(Records from a dataset)

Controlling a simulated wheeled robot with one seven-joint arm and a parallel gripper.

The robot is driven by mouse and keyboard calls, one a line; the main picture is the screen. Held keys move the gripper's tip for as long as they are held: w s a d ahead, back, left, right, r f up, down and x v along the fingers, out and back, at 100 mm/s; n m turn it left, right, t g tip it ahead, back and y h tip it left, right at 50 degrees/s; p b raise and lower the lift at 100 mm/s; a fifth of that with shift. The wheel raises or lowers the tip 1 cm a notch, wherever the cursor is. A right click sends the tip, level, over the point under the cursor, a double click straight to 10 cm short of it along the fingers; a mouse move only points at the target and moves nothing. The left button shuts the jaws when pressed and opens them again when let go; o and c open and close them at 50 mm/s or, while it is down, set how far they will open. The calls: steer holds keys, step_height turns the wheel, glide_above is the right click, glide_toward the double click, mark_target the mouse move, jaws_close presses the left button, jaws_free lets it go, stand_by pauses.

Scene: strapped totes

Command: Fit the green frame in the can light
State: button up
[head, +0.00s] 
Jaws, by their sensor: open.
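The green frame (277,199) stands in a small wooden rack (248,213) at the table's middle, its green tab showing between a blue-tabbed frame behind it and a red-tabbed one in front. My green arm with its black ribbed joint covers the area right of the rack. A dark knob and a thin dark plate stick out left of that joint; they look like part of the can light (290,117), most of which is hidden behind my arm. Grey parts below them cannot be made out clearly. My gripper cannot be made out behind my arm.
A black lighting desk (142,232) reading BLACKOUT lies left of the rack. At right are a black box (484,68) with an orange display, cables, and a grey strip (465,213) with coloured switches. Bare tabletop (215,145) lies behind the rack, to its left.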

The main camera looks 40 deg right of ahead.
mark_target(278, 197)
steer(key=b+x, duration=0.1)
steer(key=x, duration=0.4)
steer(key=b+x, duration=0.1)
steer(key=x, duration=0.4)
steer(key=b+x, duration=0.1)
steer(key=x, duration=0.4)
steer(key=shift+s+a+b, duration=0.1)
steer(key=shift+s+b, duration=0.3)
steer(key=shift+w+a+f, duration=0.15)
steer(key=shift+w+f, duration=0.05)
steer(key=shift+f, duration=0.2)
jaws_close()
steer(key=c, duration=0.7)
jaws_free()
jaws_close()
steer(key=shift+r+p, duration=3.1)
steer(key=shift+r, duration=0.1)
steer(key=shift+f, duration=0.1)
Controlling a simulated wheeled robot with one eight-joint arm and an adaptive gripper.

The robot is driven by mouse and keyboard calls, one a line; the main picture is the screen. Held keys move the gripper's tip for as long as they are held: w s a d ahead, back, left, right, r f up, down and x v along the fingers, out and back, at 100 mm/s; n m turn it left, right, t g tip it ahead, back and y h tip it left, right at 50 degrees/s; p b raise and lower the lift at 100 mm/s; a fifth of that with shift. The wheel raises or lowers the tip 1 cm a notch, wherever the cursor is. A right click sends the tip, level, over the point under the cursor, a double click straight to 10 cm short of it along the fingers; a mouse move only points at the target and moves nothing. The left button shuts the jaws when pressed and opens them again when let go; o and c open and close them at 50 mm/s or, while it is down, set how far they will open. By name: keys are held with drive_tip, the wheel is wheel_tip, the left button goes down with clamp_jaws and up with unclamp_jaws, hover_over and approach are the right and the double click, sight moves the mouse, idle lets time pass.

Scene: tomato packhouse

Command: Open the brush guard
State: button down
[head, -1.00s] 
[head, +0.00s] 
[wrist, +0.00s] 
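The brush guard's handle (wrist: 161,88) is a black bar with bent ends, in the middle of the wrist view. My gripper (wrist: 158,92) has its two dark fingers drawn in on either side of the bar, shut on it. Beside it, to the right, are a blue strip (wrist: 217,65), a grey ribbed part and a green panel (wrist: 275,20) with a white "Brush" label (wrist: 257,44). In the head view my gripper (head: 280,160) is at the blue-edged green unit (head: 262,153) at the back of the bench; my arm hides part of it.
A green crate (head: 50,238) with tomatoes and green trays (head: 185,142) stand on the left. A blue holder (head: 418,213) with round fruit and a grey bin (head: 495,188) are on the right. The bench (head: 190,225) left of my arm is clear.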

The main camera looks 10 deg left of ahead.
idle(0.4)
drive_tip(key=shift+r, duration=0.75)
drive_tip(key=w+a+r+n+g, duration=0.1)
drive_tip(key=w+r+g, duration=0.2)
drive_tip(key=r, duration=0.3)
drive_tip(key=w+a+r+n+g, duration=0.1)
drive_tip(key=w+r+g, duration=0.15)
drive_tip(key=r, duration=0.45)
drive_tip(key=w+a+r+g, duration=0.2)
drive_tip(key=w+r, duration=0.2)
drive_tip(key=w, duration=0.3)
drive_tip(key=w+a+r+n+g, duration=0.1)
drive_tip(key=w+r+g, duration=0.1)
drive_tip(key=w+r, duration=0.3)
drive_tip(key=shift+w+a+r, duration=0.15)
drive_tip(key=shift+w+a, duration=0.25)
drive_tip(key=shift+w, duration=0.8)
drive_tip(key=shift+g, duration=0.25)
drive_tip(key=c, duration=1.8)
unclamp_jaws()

▶ **What to produce**
Where does the word "simulated" appear in the listing? List each line that holds it.

▶ **Written answer**
Controlling a simulated wheeled robot with one seven-joint arm and a parallel gripper.
Controlling a simulated wheeled robot with one eight-joint arm and an adaptive gripper.

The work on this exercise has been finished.